Lawsuits were filed and in January 2023 a settlement was reached in a case called Edakunni, et al. v. Mayorkas (referred to as the Edakunni Settlement). Under the settlement, USCIS agreed to adjudicate the Form I-539, Application to Extend/Change Nonimmigrant Status, and Form I-765, Application for Employment Authorization, for H-4 and L-2 derivatives along with the underlying Form I-129, Petition for a Nonimmigrant Worker, when those forms were properly filed together, regardless of whether they are filed under standard or premium processing.

The following are important considerations to be aware of following the Edakunni settlement:
The term “bundle” refers to USCIS processing multiple forms together as a package. USCIS will only bundle Form I-539 and Form I-765 (where applicable) for H-4 and L-2 derivatives, when they are packaged together with the underlying Form I-129 and filed at the same time and in the same location. Therefore, all bundled forms, along with supporting documentation and fees should be placed in the same envelope or package. Each filing fee should be made out separately.

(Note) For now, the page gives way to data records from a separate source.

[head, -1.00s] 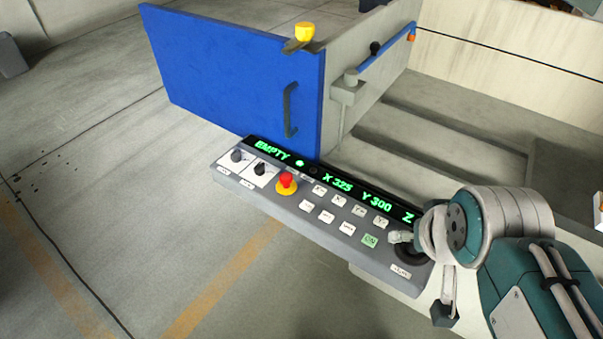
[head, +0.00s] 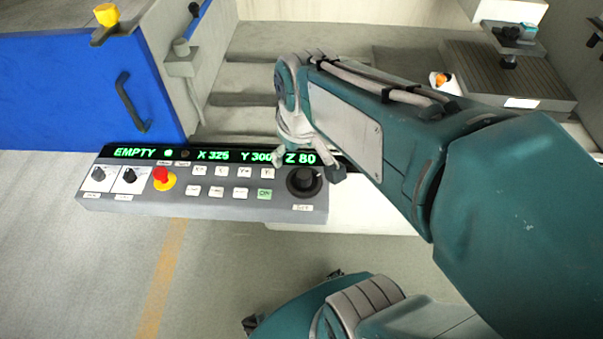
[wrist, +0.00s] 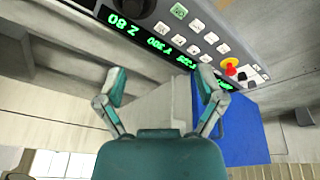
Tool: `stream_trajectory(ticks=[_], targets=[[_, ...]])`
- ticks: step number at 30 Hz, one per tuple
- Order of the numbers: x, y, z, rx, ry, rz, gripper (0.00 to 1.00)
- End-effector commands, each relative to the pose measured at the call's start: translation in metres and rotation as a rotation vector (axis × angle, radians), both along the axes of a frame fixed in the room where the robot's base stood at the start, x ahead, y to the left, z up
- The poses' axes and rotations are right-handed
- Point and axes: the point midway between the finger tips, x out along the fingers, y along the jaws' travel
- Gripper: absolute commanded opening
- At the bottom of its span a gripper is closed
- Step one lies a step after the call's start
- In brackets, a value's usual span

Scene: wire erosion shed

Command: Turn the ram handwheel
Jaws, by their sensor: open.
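The ram handwheel is a black round knob (head: 304,181) at the right end of the grey control panel (head: 130,206) in the head view. It also shows, partly cut off, at the top edge of the wrist view (wrist: 130,8). My gripper (head: 308,166) appears just above the handwheel in the head view, with one finger to each side. In the wrist view my gripper (wrist: 160,82) is open with nothing held. There the handwheel lies beyond the fingertips, not between them. I cannot tell whether a finger touches it. The display (head: 212,156) reads EMPTY, X 325, Y 300, Z 80.
A red emergency button (head: 161,176), two small black knobs and several push buttons share the panel. A blue door (head: 60,90) with a dark handle (head: 131,102) stands behind it at left. A stepped grey tank (head: 250,60) lies behind the panel.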

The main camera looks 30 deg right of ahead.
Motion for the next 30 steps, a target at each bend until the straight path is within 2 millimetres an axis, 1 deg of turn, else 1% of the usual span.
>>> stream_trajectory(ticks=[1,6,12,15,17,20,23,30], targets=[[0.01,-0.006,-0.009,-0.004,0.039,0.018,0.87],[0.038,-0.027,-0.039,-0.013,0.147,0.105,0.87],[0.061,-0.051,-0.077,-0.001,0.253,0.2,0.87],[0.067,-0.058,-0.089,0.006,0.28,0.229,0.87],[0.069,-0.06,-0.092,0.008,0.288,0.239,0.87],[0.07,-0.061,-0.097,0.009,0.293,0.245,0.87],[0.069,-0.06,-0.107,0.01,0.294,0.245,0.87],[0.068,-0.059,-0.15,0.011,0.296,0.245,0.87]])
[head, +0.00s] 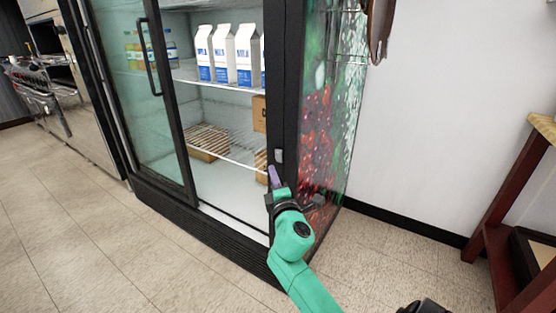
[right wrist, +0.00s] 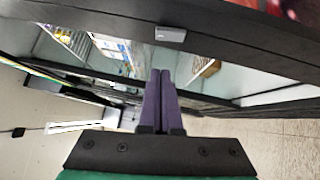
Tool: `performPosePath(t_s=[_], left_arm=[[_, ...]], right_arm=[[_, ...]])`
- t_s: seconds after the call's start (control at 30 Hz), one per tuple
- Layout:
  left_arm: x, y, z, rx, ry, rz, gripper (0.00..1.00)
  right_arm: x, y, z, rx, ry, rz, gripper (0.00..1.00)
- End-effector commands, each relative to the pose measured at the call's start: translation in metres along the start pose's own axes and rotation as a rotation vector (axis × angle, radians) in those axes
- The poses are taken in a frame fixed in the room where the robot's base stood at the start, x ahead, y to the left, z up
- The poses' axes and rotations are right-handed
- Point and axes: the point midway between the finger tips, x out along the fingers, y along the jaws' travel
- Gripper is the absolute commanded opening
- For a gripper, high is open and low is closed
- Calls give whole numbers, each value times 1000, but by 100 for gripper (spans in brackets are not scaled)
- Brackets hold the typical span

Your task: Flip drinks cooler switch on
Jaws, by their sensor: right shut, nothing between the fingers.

Bundling can occur regardless of whether the underlying Form I-129 is filed under standard or premium processing. When bundling is possible, this will greatly improve I-539 and I-765 processing times for H-4 and L-2 derivatives.
The option to bundle should encourage applicants to keep principal and derivative expiration dates the same when possible. For example, consider the following scenario:

You and your H-4 derivatives have status which expires in July 2025. You plan to change H-1B employment. Your proposed new employer is working on an H-1B change of employer filing and will include an extension for you to June 2027. An extension is not yet required for the H-4, but it is recommended to do so to keep the expiration date the same for everyone. However, with bundling of the I-539 and I-765 only being available when those forms are filed together with the underlying I-129, it is essential to keep expiration dates consistent between the principal and derivative.

Where your spouse H-4 expires first, review whether there are any changes to the conditions of your employment that might justify an amendment, allowing bundling to occur. The change need not be material. The need for this review is especially relevant when an H-4 derivative will need to apply for or renew H-4 work authorization. Given that the employer must pay for and sign the Form I-129, the employer must be willing to proceed with such a filing. Consider the following scenario:

Your H-4 spouse status and EAD expires in July 2024 but your H-1B status does not expire until July 2025. The H-4 derivative is in danger of losing their job if the H-4 work authorization is not approved around July 2024. If your employer is willing to file an H-1B amendment now, the I-129 can be filed with premium processing, and the I-539 and I-765 can be bundled with the I-129 and approved by July 2024.

You should be aware that USCIS processes and timeline continually change. Seek the advice of an experienced immigration attorney to ensure that you and your dependents always maintain status.